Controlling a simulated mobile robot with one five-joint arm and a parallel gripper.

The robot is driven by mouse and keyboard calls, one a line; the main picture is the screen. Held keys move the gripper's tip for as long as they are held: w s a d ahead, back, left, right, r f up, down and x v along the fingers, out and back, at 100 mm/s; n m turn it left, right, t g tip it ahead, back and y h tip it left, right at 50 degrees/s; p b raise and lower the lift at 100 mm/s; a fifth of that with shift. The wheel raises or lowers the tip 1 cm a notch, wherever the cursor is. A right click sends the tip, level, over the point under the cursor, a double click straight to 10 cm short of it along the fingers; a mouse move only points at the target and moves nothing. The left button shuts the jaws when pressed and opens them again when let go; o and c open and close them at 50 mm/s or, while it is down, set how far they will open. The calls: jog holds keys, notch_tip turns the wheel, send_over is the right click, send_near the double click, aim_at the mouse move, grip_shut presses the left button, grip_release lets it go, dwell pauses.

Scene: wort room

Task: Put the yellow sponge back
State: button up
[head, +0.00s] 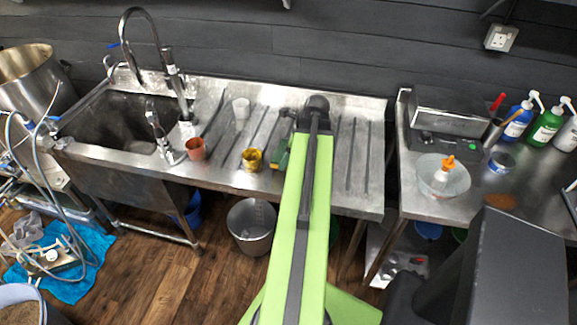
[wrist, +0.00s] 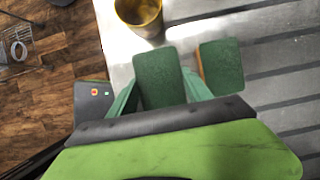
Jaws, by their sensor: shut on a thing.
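My gripper (wrist: 158,92) has its teal fingers closed on either side of a green-faced block, which I take to be the sponge (wrist: 160,78). Only its green face shows, so its yellow part is hidden. It is over the front part of the steel drainboard (head: 225,130). In the head view my arm hides most of the gripper and the sponge. A second green-faced block (wrist: 222,66) with an orange edge is just to the right in the wrist view, apart from the held one.
A yellow cup (head: 252,159) stands close to the gripper, with a terracotta cup (head: 196,149) and a white cup (head: 241,108) further left. The sink (head: 110,120) with its taps is at left. The drainboard right of my arm is clear.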

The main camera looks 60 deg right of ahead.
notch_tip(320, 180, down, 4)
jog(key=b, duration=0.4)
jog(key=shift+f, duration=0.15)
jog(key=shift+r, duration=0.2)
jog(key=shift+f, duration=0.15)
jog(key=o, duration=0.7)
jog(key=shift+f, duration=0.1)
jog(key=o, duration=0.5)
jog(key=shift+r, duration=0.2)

__TASK STATEMENT__: Repeat the data exactly, without the pictures.

__EXERCISE OUTPUT__:
Controlling a simulated mobile robot with one five-joint arm and a parallel gripper.

The robot is driven by mouse and keyboard calls, one a line; the main picture is the screen. Held keys move the gripper's tip for as long as they are held: w s a d ahead, back, left, right, r f up, down and x v along the fingers, out and back, at 100 mm/s; n m turn it left, right, t g tip it ahead, back and y h tip it left, right at 50 degrees/s; p b raise and lower the lift at 100 mm/s; a fifth of that with shift. The wheel raises or lowers the tip 1 cm a notch, wherever the cursor is. A right click sends the tip, level, over the point under the cursor, a double click straight to 10 cm short of it along the fingers; a mouse move only points at the target and moves nothing. The left button shuts the jaws when pressed and opens them again when let go; o and c open and close them at 50 mm/s or, while it is down, set how far they will open. The calls: jog holds keys, notch_tip turns the wheel, send_over is the right click, send_near the double click, aim_at the mouse move, grip_shut presses the left button, grip_release lets it go, dwell pauses.

Scene: wort room

Task: Put the yellow sponge back
State: button up
[head, +0.00s] 
[wrist, +0.00s] 
Jaws, by their sensor: shut on a thing.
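My gripper (wrist: 158,92) has its teal fingers closed on either side of a green-faced block, which I take to be the sponge (wrist: 160,78). Only its green face shows, so its yellow part is hidden. It is over the front part of the steel drainboard (head: 225,130). In the head view my arm hides most of the gripper and the sponge. A second green-faced block (wrist: 222,66) with an orange edge is just to the right in the wrist view, apart from the held one.
A yellow cup (head: 252,159) stands close to the gripper, with a terracotta cup (head: 196,149) and a white cup (head: 241,108) further left. The sink (head: 110,120) with its taps is at left. The drainboard right of my arm is clear.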

The main camera looks 60 deg right of ahead.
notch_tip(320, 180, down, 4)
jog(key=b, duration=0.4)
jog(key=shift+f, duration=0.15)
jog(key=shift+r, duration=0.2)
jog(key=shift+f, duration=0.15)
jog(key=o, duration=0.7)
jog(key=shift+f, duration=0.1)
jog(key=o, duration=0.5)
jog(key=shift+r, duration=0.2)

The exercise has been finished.